What concerns me most about HRC, however, is the culture. For the sake of comparison, SPLC is three times the size of HRC and they are so wonderfully easy to work with and communicate with. I loathe trying to deal with HRC and avoid doing so. It is so terribly insular. Some of the managers seem to be arrogant and paranoid at the same time. Assistants have assistants to screen telephone calls. It is a collective attitude. I cannot envision a positive experience for a lower-level Trump staffer to get to any meaningful individual at HRC. Part of this is style differences. I am a very different type of manager. What seems to be missing at HRC is leadership which is different from management.

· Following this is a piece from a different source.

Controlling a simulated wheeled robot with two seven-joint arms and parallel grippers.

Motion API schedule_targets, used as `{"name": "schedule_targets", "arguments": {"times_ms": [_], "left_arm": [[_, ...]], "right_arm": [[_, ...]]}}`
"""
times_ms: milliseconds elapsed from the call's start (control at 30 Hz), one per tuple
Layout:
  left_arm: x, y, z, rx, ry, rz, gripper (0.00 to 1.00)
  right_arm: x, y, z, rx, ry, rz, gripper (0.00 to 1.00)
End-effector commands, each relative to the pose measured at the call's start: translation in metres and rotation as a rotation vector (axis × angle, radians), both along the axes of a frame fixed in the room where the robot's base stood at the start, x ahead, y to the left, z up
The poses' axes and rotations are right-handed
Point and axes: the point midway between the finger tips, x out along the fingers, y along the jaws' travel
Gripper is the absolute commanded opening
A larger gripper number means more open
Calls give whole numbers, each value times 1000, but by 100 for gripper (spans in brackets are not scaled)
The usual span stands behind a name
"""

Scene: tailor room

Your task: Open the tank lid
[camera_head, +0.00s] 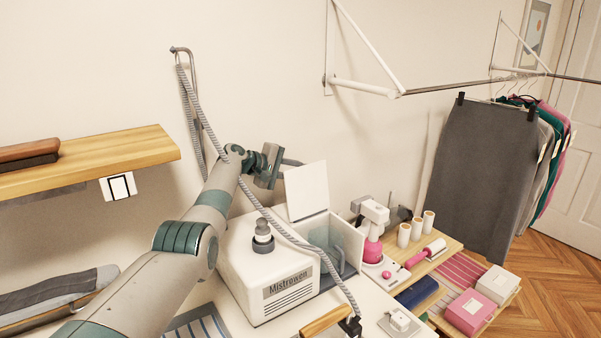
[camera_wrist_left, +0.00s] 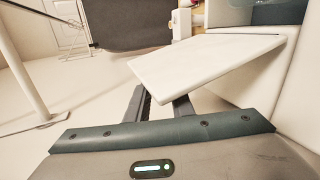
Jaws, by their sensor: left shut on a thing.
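The tank lid (camera_head: 306,188) is a flat white panel standing raised above the tank (camera_head: 346,244), at the right side of the white Mistrowen machine (camera_head: 262,277). The tank's opening shows below the lid. My left gripper (camera_head: 291,162) is at the lid's upper left edge, behind the machine, and is shut on the lid. In the left wrist view the lid (camera_wrist_left: 207,62) reaches out tilted from the fingers (camera_wrist_left: 160,98). The exact contact is partly hidden. My right gripper is not in view.
A grey striped hose (camera_head: 270,217) hangs from a wall hook and crosses in front of my left arm. A wooden shelf (camera_head: 95,158) is at the left. Spools (camera_head: 416,231) and a small white-and-pink machine (camera_head: 374,232) stand to the right. The wall is close behind.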

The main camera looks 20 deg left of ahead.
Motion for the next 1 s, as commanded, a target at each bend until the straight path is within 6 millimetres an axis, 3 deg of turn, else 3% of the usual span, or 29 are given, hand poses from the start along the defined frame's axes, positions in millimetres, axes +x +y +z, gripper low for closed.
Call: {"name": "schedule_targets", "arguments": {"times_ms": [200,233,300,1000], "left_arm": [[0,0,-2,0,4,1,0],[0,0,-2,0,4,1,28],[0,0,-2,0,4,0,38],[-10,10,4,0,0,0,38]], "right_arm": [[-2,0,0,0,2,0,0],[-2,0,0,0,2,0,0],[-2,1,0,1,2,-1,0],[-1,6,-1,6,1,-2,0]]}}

Through various people (and without necessary confirmations) it seems that HRC does not have formalized management development and organization development programs. Senior level managers are friendly, passionate and understand the issues. What they don't seem to understand is how to effectively manage. Opportunities for advancement seem limited and there are complaints of hiring friends rather than promoting from within. It is easy to see how they could be extremely effective with a friend in the White House. Now that that is not the case we will have to see what they can accomplish. Griffin joined HRC in 2012. He has never known the kind of adversity that someone like Trump might create. While Madison was a board member and volunteer for a number of years, she is relatively new (May, 2016) as an employee.

I hope to be proved wrong on both counts.

Nothing would please me more than to write a post describing the accomplishments of HRC through, and with, the Trump administration. I would love to be wrong about Trump. I would be elated. I would love, even more, to be wrong about HRC but, at the moment, I am highly pessimistic.